* **The request**: Retype, please, the listing from its opening line through the line that contains "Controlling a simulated", both included, without the pictures.

=-=-=

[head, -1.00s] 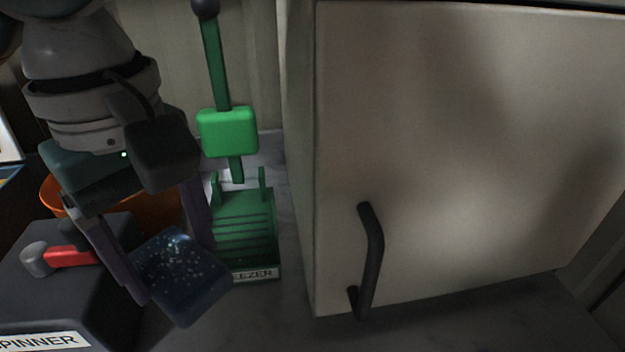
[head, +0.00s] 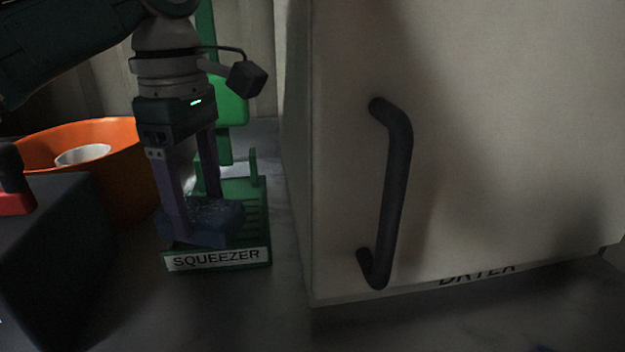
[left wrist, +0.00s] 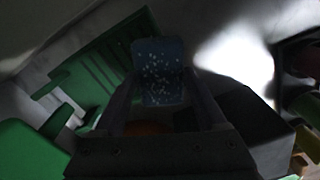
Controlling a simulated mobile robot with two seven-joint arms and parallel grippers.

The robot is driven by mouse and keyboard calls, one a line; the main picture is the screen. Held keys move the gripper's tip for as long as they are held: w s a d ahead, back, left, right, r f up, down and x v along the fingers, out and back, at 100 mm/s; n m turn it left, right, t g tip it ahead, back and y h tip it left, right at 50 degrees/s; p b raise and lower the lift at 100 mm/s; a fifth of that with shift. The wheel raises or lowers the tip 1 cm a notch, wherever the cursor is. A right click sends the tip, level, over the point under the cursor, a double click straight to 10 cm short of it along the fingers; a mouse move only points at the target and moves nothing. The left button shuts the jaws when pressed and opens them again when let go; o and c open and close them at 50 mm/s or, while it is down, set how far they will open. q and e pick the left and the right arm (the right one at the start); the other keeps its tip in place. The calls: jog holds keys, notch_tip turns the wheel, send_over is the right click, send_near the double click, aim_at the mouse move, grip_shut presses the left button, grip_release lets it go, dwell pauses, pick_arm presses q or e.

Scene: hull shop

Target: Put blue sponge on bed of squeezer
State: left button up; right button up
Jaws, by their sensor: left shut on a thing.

=-=-=

* **Final result**:
[head, -1.00s] 
[head, +0.00s] 
[left wrist, +0.00s] 
Controlling a simulated mobile robot with two seven-joint arms and parallel grippers.

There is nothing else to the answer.